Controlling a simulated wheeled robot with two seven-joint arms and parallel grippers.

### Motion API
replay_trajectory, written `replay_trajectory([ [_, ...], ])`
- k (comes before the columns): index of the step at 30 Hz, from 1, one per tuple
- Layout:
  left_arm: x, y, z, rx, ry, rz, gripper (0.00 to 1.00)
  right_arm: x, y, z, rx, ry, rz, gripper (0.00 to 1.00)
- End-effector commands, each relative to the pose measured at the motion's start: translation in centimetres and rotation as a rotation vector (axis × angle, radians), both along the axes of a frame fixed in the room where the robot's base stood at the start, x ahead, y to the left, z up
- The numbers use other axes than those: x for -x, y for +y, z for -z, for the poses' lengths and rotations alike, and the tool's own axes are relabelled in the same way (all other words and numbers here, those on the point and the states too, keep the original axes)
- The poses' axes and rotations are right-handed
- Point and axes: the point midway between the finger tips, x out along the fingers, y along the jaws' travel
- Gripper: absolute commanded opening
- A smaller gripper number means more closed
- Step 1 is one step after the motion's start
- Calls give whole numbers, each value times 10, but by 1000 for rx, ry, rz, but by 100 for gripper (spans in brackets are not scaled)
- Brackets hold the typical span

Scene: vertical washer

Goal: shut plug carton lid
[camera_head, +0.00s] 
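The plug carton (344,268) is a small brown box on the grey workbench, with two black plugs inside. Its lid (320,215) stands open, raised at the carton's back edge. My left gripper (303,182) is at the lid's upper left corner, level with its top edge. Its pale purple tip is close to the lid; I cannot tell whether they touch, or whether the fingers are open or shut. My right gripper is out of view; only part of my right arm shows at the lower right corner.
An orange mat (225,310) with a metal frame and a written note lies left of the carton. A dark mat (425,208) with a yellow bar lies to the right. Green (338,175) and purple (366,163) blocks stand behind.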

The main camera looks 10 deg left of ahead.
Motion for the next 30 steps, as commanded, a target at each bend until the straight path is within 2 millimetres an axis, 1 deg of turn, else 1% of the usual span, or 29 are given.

### Prompt
Copy out precisely the lines from the line with "- End-effector commands, each" to the line with "- The poses'" in the material above, including those two lines and omitting all the rest.

### Finished task
- End-effector commands, each relative to the pose measured at the motion's start: translation in centimetres and rotation as a rotation vector (axis × angle, radians), both along the axes of a frame fixed in the room where the robot's base stood at the start, x ahead, y to the left, z up
- The numbers use other axes than those: x for -x, y for +y, z for -z, for the poses' lengths and rotations alike, and the tool's own axes are relabelled in the same way (all other words and numbers here, those on the point and the states too, keep the original axes)
- The poses' axes and rotations are right-handed

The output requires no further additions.